Aim of the exercise: The material below holds a span beginning at the line with "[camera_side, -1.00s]" and ending at the line with "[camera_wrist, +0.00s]". Quote that span exactly, both ends included, and only that span.

[START Listed entries]

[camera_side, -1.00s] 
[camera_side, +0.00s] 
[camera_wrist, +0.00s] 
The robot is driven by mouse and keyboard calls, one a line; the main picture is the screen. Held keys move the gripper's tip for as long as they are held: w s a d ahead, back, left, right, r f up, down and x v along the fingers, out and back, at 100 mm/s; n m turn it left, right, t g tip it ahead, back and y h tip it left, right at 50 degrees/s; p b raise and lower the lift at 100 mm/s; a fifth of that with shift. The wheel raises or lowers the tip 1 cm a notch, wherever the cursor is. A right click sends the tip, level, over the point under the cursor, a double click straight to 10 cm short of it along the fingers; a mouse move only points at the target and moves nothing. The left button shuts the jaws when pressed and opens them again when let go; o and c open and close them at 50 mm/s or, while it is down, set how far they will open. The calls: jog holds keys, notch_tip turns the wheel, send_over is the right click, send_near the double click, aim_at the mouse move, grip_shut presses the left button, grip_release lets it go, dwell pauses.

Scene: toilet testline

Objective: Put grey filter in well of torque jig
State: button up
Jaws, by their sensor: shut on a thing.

[END Listed entries]
[START Listed entries]

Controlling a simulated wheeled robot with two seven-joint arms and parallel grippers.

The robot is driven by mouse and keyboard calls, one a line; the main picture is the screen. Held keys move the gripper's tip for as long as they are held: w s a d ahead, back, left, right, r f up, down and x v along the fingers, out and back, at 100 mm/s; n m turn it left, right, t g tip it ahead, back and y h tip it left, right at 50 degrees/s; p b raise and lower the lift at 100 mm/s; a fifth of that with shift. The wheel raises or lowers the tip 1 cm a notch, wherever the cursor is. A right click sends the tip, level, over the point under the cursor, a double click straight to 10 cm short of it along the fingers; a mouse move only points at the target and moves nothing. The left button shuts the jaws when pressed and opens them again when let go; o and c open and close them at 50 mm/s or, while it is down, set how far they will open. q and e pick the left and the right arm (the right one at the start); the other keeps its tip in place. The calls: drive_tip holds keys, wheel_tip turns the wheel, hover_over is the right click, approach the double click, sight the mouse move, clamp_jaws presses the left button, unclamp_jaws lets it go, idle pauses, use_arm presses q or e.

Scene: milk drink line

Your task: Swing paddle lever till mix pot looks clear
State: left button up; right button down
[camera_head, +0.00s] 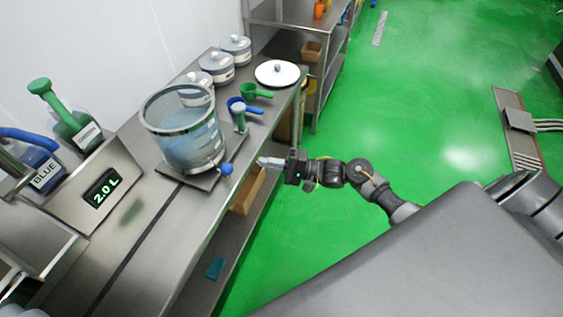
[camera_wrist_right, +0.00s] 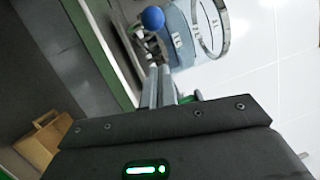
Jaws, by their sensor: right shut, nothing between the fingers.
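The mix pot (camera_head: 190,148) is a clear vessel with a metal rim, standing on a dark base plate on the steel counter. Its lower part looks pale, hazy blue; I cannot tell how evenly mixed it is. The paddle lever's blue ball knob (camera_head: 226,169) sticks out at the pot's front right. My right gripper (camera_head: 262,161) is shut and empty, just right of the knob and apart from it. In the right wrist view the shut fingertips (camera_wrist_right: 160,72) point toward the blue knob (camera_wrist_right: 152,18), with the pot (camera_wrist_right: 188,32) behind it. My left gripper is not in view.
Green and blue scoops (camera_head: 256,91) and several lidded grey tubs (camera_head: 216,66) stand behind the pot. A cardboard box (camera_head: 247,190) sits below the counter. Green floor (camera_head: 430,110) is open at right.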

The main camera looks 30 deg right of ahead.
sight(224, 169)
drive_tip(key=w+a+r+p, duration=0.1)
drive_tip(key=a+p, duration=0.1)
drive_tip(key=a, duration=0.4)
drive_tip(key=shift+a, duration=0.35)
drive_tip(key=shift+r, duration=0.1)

[END Listed entries]

Task output:
[camera_side, -1.00s] 
[camera_side, +0.00s] 
[camera_wrist, +0.00s] 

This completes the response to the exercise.